Independent Sports Editor

Walsh Jesuit’s Warriors thought they had pulled the plug on the Mas­sillon Tigers’ 1989 season Saturday night.

They didn’t realize Paul Brown Tiger Stadium runs on reserve pow­er when it has to.

“Somehow, we were going to win this game,” Massillon linebacker Craig Turkalj said on the sidelines during the closing seconds of his team’s improbable 42‑24 Division I playoff victory.

Turkalj glanced to the west grandstand, where Massillon’s share of the crowd of 12,500 was in a frenzied commotion.

“The city,” Turkalj said, “de­serves this.”

City boss Frank Cicchinelli was as happy as the next guy who watched the Tigers fall behind 24‑6 at halftime before scoring the game’s next 36 points. The mayor said he pored over historical data supplied by Tiger stats man Rich Cunningham to see if there was ever a Tiger comeback from as many as 18 points down.

“I couldn’t find any,” he said.

Everybody had his own explana­tion for the rally that propelled the Tigers (9‑2) into a Division I quar­ter‑final matchup with Akron Gar­field (9‑1) at 7 p.m. Saturday which strangely enough will be played on Garfield’s home field the Rubber Bowl (the Tigers qualified for the playoffs by finishing first in Region 3; Garfield nabbed the fourth and final qualifying spot).

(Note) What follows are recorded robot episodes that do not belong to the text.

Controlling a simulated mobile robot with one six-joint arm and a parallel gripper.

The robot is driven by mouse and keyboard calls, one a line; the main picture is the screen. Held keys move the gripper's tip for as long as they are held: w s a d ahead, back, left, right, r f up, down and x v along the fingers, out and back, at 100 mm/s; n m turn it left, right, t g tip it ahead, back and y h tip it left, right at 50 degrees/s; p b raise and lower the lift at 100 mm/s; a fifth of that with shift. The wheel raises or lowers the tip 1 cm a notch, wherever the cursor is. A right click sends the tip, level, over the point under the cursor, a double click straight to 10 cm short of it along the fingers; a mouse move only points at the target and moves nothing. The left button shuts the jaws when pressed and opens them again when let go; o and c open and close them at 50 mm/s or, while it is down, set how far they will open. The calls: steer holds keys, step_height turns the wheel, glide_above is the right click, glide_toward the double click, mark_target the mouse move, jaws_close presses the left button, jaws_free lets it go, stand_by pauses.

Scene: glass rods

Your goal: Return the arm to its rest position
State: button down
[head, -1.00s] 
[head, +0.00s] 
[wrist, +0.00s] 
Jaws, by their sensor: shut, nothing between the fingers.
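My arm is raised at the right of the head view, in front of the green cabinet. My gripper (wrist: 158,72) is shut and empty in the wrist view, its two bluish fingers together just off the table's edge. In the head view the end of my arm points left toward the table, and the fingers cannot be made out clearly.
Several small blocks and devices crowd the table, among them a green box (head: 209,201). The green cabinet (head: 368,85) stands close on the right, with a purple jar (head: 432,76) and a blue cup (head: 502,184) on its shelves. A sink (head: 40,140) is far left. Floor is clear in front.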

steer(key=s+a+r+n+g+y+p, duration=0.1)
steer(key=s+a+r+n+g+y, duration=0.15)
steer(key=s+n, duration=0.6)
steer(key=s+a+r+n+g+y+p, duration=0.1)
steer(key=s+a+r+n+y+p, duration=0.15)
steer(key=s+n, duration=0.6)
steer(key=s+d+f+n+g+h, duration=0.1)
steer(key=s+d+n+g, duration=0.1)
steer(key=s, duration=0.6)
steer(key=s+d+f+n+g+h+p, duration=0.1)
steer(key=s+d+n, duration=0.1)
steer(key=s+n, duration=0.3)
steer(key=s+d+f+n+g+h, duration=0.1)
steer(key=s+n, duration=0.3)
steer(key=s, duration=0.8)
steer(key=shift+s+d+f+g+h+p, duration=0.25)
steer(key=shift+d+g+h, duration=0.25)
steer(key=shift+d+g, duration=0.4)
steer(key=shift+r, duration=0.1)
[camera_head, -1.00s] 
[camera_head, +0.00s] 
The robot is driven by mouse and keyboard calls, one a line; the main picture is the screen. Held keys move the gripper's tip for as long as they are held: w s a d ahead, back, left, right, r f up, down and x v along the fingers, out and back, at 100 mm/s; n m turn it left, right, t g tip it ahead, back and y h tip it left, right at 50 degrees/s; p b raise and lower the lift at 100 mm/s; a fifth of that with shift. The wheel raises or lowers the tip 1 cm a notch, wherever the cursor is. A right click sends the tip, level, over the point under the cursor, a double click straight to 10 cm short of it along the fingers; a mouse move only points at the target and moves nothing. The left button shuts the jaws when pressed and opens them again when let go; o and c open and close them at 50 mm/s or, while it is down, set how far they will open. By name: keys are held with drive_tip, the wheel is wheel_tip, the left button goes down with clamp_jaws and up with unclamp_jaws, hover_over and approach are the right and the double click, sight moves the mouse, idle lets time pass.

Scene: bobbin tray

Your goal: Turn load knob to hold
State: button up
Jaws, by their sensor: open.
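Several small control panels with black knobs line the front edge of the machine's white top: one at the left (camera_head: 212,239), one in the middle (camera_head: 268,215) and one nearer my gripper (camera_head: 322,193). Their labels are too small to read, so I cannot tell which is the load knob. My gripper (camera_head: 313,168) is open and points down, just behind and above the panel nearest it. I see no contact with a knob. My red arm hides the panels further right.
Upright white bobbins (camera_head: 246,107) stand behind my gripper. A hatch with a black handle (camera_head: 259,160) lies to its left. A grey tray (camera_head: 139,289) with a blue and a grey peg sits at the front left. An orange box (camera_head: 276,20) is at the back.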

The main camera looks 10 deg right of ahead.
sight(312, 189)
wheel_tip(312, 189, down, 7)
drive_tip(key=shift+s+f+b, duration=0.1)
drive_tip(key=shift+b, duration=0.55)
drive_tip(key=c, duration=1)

Equipment manager Keith Her­ring listened in on a halftime speech delivered by assistant coach Gary Wells. Wells unloaded his first fire-­and‑brimstone job since halftime of a regular‑season game against In­dianapolis North Central. In that one, the Tigers trailed 14‑7 at half­time before outscoring the Hoosier­land invaders 30‑0 in the second half.

“Basically, Gary told the guys, ‘You’ve got to live with this the rest of your lives. It’s up to you what you want to do with the rest of the game,” Herring said, “I know it got me off my stool.”

Jim Goff, who played guard on an offensive line helping pave the way for an astonishing 304 rushing yards in the second half, said the Tigers made no ‘X and O’ adjustments at halftime.

“It was just a matter of heart,” he said. “We didn’t want it to be our last game. We were scatterbrained the first half. We pulled it together. And the fans … they were great.”

Senior receiver Rameir Martin put the Tigers ahead to stay with a shake‑and‑bake 20‑yard touchdown pass from Lee Hurst that provided a 28‑24 lead with 11:16 left in the game.

Martin caught five passes for 62 yards and passed Marty Guzzetta as the Tigers’ all‑time single ­season receiving yards leader. Martin now has 718. Guzzetta amas­sed 706 in 1979.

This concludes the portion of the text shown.